Exercise requirements: Copy out each line of the material below that holds the string "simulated".

Rows about robot tasks:
⟨
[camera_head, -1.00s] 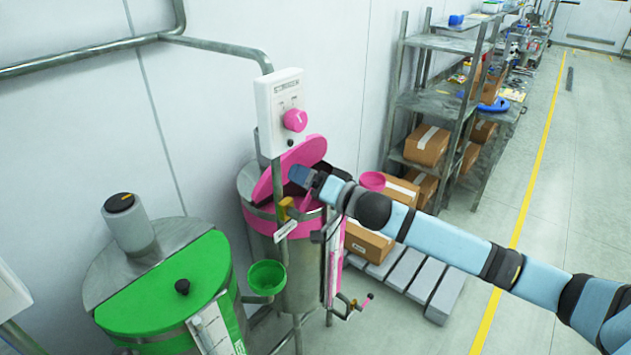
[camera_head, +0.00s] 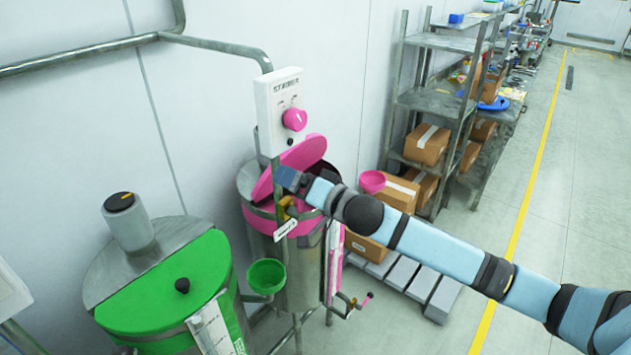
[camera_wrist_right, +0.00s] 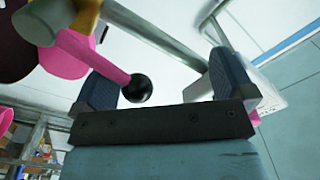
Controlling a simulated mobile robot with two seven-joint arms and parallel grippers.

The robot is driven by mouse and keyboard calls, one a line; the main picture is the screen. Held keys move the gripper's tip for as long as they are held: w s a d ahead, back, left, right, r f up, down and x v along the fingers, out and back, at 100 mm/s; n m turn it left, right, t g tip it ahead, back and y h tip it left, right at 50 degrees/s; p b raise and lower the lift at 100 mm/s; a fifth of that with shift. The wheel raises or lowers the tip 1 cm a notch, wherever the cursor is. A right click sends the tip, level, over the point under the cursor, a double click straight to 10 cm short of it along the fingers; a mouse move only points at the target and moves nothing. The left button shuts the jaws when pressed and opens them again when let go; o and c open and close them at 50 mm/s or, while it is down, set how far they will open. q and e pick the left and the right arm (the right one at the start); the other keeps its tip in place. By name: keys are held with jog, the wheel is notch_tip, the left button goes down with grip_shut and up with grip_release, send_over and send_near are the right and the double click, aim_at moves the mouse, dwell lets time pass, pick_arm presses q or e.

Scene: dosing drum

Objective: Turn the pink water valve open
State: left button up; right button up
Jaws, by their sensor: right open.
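The pink valve handle (camera_wrist_right: 96,56) shows in the right wrist view as a pink bar ending in a black ball (camera_wrist_right: 137,88). The bar comes from a yellow fitting (camera_wrist_right: 88,15). My right gripper (camera_wrist_right: 166,80) is open. The ball appears between its two fingers, nearer the left one, and does not look gripped. In the head view my right gripper (camera_head: 289,179) is at the front of the raised pink lid (camera_head: 292,160), above the yellow fitting (camera_head: 284,210). There the gripper and arm hide the pink bar. My left gripper is not in view.
A white control box (camera_head: 280,108) with a pink knob (camera_head: 294,119) stands above the steel drum (camera_head: 300,282). A small lower tap (camera_head: 355,304) sticks out at right. A green-lidded drum (camera_head: 170,290) and green funnel (camera_head: 266,277) are at left. Boxes (camera_head: 368,248) and shelves stand behind my arm.

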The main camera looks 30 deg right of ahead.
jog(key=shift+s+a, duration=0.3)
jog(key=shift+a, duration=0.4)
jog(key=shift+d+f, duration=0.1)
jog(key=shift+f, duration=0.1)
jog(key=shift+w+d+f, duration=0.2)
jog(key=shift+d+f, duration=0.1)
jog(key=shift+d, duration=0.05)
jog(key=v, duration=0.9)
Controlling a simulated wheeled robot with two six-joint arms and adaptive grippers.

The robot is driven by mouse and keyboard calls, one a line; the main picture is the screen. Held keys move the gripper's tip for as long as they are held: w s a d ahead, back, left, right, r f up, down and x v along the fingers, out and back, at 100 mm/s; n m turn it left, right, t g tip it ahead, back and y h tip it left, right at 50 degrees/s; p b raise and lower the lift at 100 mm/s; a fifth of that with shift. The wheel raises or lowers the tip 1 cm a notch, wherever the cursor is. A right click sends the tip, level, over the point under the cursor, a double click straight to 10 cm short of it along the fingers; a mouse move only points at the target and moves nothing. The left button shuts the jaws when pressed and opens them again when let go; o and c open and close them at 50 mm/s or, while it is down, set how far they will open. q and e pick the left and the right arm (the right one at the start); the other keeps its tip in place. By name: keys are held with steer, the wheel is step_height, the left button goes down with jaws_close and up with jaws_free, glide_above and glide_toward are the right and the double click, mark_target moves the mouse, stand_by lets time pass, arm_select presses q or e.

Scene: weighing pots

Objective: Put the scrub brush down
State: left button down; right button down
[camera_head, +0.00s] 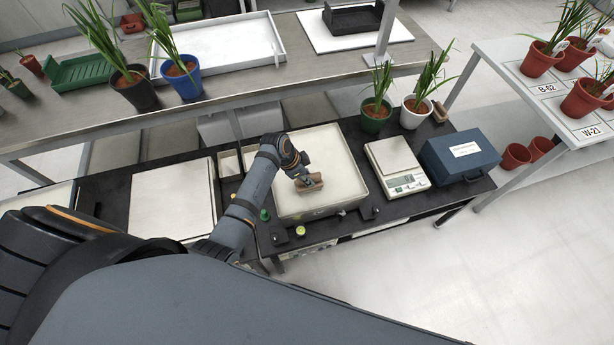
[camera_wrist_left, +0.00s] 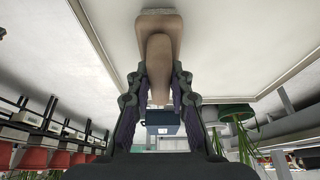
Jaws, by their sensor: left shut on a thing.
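My left gripper (camera_head: 303,174) reaches over the large pale tray (camera_head: 335,148) on the low black bench. It is shut on the scrub brush (camera_head: 311,185), a small brown block, in the head view. In the left wrist view the brush (camera_wrist_left: 160,45) shows as a tan wooden body with pale bristles at the top edge, its handle between the two fingers of the gripper (camera_wrist_left: 158,85). The pale tray surface lies behind it there. I cannot tell whether the brush touches the tray. My right gripper is not in view.
A scale (camera_head: 394,165) and a blue case (camera_head: 459,160) stand right of the tray. A green pot plant (camera_head: 376,115) and a white pot plant (camera_head: 415,113) stand behind. A green bottle (camera_head: 264,215) and a yellow-green round item (camera_head: 300,231) sit at the tray's front left. A pale square board (camera_head: 172,198) lies left.

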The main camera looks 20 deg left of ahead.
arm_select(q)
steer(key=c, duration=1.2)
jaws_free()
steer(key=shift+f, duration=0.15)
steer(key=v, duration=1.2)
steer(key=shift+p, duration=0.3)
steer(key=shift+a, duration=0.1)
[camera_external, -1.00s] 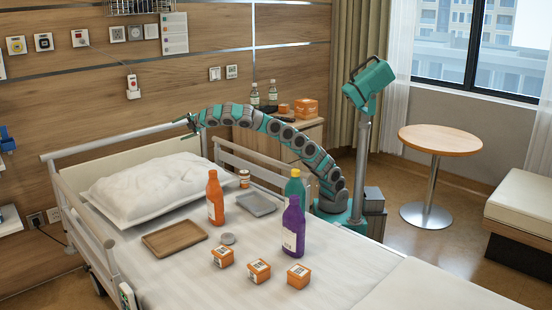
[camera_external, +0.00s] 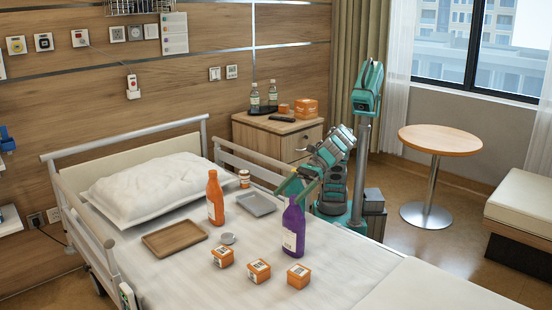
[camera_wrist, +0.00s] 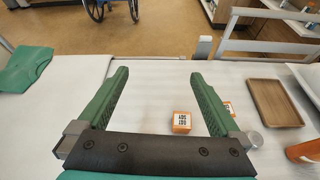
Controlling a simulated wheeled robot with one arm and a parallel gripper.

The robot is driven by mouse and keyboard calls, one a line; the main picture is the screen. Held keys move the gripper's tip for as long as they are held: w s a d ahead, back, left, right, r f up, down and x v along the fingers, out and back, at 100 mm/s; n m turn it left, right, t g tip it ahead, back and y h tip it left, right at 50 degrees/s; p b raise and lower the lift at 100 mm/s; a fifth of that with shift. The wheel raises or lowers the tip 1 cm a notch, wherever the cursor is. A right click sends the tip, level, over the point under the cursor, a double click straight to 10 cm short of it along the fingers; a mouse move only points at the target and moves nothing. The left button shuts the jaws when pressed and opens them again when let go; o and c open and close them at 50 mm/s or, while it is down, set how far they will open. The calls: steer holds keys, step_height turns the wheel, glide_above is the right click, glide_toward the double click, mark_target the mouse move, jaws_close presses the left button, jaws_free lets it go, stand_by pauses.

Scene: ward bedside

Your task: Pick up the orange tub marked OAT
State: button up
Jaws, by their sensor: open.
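Three orange tubs with white labels stand in a row on the bed in the external view: a left tub (camera_external: 222,257), a middle tub (camera_external: 259,270) and a right tub (camera_external: 299,275). Their lettering is too small to read, so I cannot tell which is OAT. In the wrist view one orange tub (camera_wrist: 181,122) shows between my fingers, nearer the right one, and another (camera_wrist: 228,108) is partly hidden behind the right finger. My gripper (camera_wrist: 158,76) is open and empty. In the external view my gripper (camera_external: 290,188) is above the bed, behind the purple bottle, apart from the tubs.
A purple bottle (camera_external: 293,230) stands close to my gripper. An orange bottle (camera_external: 215,200), a grey tray (camera_external: 257,205), a wooden tray (camera_external: 174,239) and a small grey dish (camera_external: 228,238) are on the bed. Bed rails edge it. Bare sheet lies left of the tubs.

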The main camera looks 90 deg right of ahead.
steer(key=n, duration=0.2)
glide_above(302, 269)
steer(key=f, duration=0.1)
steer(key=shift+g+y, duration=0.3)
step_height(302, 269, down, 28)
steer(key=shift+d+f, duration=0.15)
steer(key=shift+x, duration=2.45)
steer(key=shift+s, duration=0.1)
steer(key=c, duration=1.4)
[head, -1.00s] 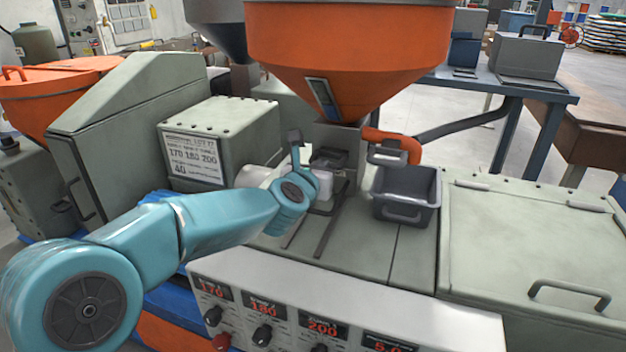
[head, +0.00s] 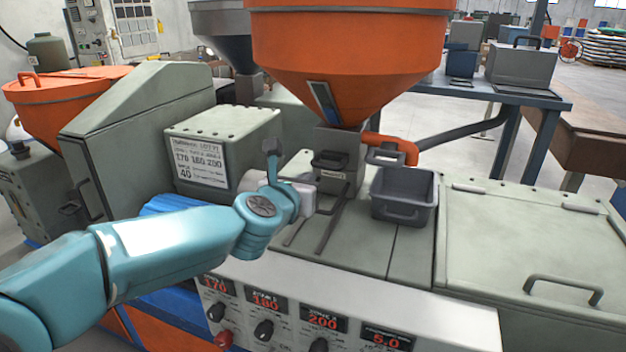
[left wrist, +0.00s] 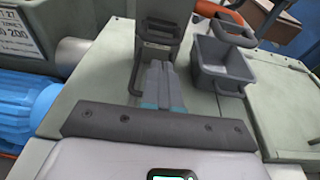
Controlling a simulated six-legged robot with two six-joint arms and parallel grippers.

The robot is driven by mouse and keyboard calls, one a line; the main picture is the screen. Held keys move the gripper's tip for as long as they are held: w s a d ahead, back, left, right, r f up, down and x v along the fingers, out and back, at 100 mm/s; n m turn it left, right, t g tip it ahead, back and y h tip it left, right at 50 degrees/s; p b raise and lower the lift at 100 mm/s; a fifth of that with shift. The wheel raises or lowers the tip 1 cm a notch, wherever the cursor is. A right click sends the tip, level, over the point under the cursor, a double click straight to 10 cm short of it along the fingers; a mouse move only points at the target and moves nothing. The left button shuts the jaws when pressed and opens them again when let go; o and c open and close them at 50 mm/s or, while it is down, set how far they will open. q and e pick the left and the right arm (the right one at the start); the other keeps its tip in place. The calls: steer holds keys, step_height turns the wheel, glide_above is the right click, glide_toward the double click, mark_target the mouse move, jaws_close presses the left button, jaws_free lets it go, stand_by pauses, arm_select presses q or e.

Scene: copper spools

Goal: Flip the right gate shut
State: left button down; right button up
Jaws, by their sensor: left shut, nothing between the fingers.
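Under the big orange hopper (head: 350,45) is a grey block with a dark handle across its front (head: 330,160); it also shows in the left wrist view (left wrist: 160,28). A grey bracket (head: 385,155) sits to its right on an orange pipe. I cannot tell for certain which part is the right gate, or its position. My right gripper is not in view.
A grey open bin (head: 404,197) stands right of the block, with a flat lidded cabinet (head: 535,240) beyond. A box with a printed label (head: 222,150) is at the left. A control panel (head: 320,325) runs along the front edge.

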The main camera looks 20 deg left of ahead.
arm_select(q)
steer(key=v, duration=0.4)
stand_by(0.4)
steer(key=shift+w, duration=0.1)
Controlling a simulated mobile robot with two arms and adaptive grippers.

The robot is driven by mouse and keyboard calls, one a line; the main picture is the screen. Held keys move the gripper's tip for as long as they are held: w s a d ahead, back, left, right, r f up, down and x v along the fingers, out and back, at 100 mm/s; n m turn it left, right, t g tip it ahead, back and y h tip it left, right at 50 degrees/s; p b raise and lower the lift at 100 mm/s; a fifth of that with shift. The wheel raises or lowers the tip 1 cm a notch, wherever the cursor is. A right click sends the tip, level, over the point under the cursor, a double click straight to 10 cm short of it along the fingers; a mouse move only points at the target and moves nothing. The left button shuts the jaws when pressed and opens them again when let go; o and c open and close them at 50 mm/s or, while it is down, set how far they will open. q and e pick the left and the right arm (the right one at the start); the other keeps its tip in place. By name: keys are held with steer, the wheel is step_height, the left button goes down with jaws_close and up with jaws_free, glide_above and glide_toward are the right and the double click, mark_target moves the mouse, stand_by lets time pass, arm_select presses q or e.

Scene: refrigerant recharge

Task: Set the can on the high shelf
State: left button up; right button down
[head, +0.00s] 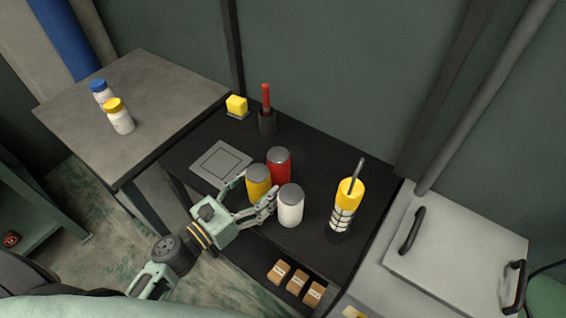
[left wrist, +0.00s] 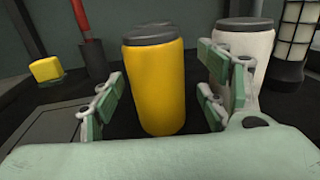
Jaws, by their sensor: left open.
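A yellow can (head: 258,178) with a dark grey lid stands upright on the black table (head: 313,160). A red can (head: 279,163) stands behind it and a white can (head: 290,208) to its right. My left gripper (head: 254,194) is open and low over the table. In the left wrist view the yellow can (left wrist: 155,85) stands between the spread fingers, with a gap visible on its left side. The right finger is in front of the white can (left wrist: 243,60). I cannot tell whether that finger touches either can. My right gripper is not in view. I cannot tell which surface is the high shelf.
A grey table (head: 150,85) at left holds two white bottles (head: 122,120). A flat grey plate (head: 220,160), yellow block (head: 237,104), red-handled tool in a dark cup (head: 267,118) and yellow-topped caged lamp (head: 346,200) share the black table. Small boxes (head: 297,281) sit below. A handled grey lid (head: 460,250) is at right.

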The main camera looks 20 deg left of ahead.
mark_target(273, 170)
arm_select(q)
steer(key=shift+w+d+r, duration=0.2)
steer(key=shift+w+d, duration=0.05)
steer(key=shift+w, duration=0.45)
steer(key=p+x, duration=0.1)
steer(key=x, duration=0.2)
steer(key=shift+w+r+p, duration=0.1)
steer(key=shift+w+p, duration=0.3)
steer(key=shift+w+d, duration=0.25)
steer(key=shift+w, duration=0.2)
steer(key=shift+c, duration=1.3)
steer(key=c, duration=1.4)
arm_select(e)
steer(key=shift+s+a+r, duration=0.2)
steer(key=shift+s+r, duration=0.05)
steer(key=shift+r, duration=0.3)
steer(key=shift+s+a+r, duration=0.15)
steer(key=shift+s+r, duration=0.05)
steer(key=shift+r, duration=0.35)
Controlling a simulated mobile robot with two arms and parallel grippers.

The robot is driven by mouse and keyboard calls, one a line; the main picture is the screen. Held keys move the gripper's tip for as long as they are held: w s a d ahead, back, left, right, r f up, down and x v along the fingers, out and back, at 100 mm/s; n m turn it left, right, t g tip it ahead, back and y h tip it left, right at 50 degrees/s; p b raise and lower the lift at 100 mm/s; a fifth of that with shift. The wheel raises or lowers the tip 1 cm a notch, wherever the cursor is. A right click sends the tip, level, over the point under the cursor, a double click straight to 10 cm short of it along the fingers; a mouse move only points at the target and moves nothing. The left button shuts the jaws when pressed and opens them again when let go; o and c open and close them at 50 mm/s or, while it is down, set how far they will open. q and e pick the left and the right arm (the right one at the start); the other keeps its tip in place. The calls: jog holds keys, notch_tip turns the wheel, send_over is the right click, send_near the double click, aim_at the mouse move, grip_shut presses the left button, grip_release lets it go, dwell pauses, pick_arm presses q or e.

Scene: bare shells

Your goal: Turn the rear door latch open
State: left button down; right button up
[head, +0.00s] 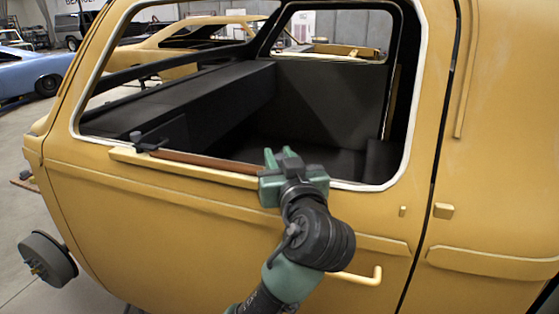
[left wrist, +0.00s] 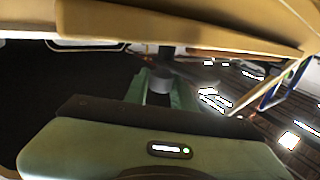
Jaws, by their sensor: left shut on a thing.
⟩
Solution to this exercise:
Controlling a simulated mobile robot with two seven-joint arms and parallel grippers.
Controlling a simulated wheeled robot with two six-joint arms and adaptive grippers.
Controlling a simulated wheeled robot with one arm and a parallel gripper.
Controlling a simulated six-legged robot with two six-joint arms and parallel grippers.
Controlling a simulated mobile robot with two arms and adaptive grippers.
Controlling a simulated mobile robot with two arms and parallel grippers.

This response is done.